Month: April 2017

Call me old fashioned, but I still write the first draft of all my books by hand, using a gel pen and an exercise book! I love the creative flow of words streaming straight from the brain, down the arm and out through the finger tips onto the empty page. And I usually write the whole book all at once, with just the occasional correction as I go.


Mind you, with my Heritage Heroes books, before I write I have already spent about six months immersing myself in research, starting with primary sources such as contemporary newspaper reports, articles and memoirs, and then moving on to secondary sources. As I go, I transfer the information onto the computer, organising it into categories such as storyline, characters, settings and timeline. I also collect as many images as I can, as photographs and paintings provide lots of interesting details about the historial period.

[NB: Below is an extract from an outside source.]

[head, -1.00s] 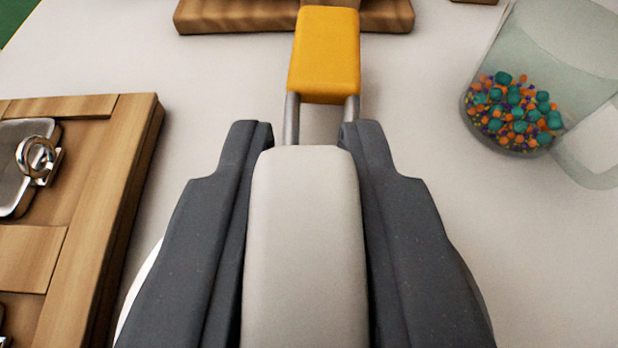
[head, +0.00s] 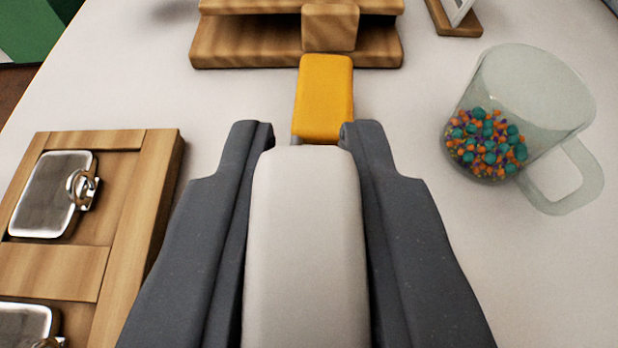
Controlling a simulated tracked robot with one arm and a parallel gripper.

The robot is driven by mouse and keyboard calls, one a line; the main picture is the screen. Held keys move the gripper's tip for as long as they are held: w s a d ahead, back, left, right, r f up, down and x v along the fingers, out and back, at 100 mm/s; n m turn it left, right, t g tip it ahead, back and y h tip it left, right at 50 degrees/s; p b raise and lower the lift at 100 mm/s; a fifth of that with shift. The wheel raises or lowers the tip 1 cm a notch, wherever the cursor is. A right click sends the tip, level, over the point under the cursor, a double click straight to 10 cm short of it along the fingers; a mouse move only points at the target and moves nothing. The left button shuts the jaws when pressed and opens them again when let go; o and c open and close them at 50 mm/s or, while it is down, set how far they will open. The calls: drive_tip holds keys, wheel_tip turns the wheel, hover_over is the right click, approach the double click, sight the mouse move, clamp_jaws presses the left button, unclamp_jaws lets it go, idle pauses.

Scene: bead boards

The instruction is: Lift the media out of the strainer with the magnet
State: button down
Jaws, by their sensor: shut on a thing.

Once the characters start waking me up in the middle of the night having noisy conversations in my head, I know it’s time to get the story down on paper! And that’s when the trusty pen and excercise book come out. Part of the reason why I handwrite the first draft is to avoid editing at this preliminary stage. I just want the story to flow. Also, as a professional editor, it is hard for me to not start editing as soon as I have a few words on the screen, and that sometimes means going over and over the first paragraph without ever moving on! So handwriting it is.

Once the handwritten draft has been transferred onto the computer (often making editorial changes as I type), then editing starts in earnest. When I get to the stage where I know the text needs to be seen by a new set of eyes, then it’s off to the publisher’s, where a copyedit is undertaken by a professional editor. There is then a period of toing and froing, as the manuscript goes between the editor and the author, until we are both satisfied that the text is as good as it can be.

A similar process then occurs between the designer and the author. Then it’s time for proofreading, again done by a professional editor. Finally, with fingers crossed that no errors have been missed by any of us, the manuscript goes off to the printer to become a book! As you will see from the examples above, Lennie the Legend originally had ten chapters, and there was a lot more text than ended up in the final version. I had to do a lot of ‘killing my darlings’ for that one!

I would be interested to hear from other authors about their writing processes. Is there anyone else who, like me, still writes their first draft by hand?